When I ran my own business, if people had wanted to post through my letter box suggestions for how I could save money, I would have thanked them and probably shared in any savings that I found because I was gaining personally. What I do not understand is why local authorities seem reluctant to utilise the skill sets of people out there. I know from being a councillor that it takes a huge amount of time and a big commitment. There are a lot of very talented people in the community who have neither the time nor the will to be full-time councillors, but could be incentivised-in fact, in my debate I suggested that there should be an incentive whereby they could decide how to spend a percentage of any money saved in their local community, with the rest going into the council tax coffers. With so much pressure on local authorities to find efficiency savings, they should be making it as easy as possible for local residents, auditors and accountants to spend an evening finding ways in which the local authority could save money. What could be done on that?

Sir Bob Kerslake: There are two points to make. On transparency, we have done a lot in terms of expectations on local authorities, and the Secretary of State recently issued supplementary guidance that picks up your specific point about information being readily accessible on the website and not being buried. There are also additional expectations on the transparency of information and decision making for senior salaries and for redundancies, so quite a lot has been done, and more recently.

On your question about feedback from the customer, there is a lot of evidence to say that authorities that actively use that feedback to improve services are better councils. We do not stipulate how they should do that or what they should do, but we encourage them actively to use feedback from their residents as a way of driving services.

Q109 Justin Tomlinson: The problem is that that data-if you are lucky enough to have found it hidden somewhere on the website-is almost unusable because of the different headings and the way they hide how what is being done.

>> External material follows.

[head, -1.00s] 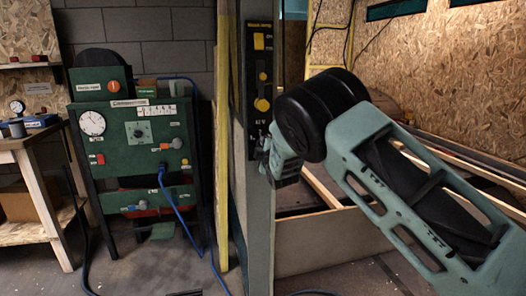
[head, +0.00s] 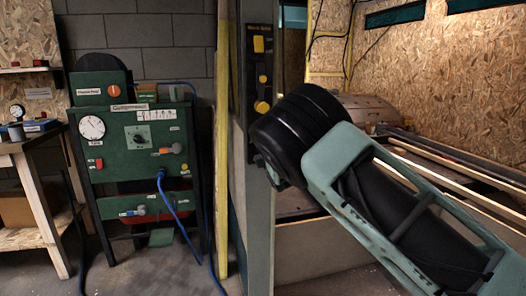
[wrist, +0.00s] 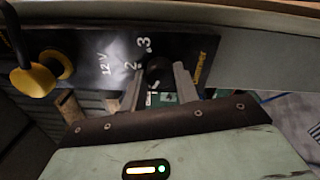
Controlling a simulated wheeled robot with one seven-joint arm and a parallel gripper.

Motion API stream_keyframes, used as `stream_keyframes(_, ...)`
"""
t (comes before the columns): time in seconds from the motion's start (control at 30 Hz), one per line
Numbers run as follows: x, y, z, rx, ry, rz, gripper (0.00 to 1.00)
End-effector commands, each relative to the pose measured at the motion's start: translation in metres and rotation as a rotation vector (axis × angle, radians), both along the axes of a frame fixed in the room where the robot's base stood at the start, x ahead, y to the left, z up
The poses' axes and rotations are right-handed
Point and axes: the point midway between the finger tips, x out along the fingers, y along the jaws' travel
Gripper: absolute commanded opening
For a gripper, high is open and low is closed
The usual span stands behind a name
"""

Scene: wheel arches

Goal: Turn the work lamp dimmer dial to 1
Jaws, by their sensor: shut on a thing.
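The black dimmer dial (wrist: 158,72) sits on the dark panel (wrist: 85,40), with the numbers 2 and 3 printed beside it. My gripper (wrist: 158,84) is shut on the dial, one grey finger on each side of it. I cannot tell which number the dial points to; the marks near the fingers are partly hidden. In the head view, the same panel (head: 259,60), labelled as the work lamp, stands on a grey post. There my black arm joint hides the dial and most of my gripper.
Beside the dial on the panel are yellow knobs (wrist: 38,80). In the head view, a green compressor panel (head: 135,135) with a gauge and blue hose stands to the left, and a wooden bench (head: 35,145) is at the far left. Wooden rails (head: 455,165) lie to the right.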

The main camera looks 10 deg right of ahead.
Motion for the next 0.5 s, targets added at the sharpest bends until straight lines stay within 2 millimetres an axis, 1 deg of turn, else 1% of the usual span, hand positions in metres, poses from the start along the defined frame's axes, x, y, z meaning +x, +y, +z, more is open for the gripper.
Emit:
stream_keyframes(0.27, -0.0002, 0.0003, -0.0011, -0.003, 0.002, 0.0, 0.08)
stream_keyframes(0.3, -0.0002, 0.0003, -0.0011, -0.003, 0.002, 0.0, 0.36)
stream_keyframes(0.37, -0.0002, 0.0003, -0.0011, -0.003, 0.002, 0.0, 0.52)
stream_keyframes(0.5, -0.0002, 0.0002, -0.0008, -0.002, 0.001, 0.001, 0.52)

In the case of most authorities, it is impossible to be a proactive resident, helping the local authority to better use its money. The Government are really keen on this, and they could go further to encourage local authorities to be a little more open to help.

Sir Bob Kerslake: There are two points. One is that we have looked at the LGA’s work through LG Inform on benchmark costs, for example. We have tried to avoid being too prescriptive about how information is published, but if there is evidence that the way it is published is a major barrier to its active use, we will have to look at that again.

Q110 Chair: I just want to bring Amyas in, and then we will return to you, Justin.

Amyas Morse: I just want to ask about something further down the road, Sir Bob. You talked about the inventive ways that local government could find to deliver services more efficiently and so on, and we recognise that in the Report. What I am not clear about is when you will know that they do not have enough money to deliver their statutory responsibilities-in other words, there is not an option for doing that more agilely; they just not have enough money to do it. I am not saying that we are at that point yet, but it would be nice to know how you will know that. Will there just be lots of judicial reviews, or traditional challenges about not meeting their statutory-

Q111 Chair: Birmingham is a case in point. It was judicially reviewed on its adult services and lost.

Amyas Morse: I don’t mean it as an unfriendly question; I am just trying to ask: if it goes that far-if we have austerity for another five years-how will we find that out, if we get to the point where there just isn’t a way of doing it?

Sir Bob Kerslake: We would have a number of ways of picking that up, if the pressure reaches the point where not all the statutory duties can be met. First, as Simon said, we do modelling ahead of financial spending rounds, and we are doing that now for the current spending round. Secondly, we have a lot of intelligence through the audit process and individual audits telling us what issues are arising through that route. Thirdly, of course, local authorities themselves will tell us what their position is. We have very, very extensive consultation leading up to spending rounds, and we are indeed in extensive consultation now with the LGA. So those are three sources. We will also, of course, have the feedback from organisations that are there to, if you like, advocate and defend those services, so there are quite a few ways of knowing whether we are hitting that point. I don’t think we have hit that point. I don’t think we have hit that point for any particular authority, either-I’ll come back to Birmingham in a minute if you want-but I think there are at least four ways, and probably more, whereby we will know when we have reached that point, if we ever reach that point.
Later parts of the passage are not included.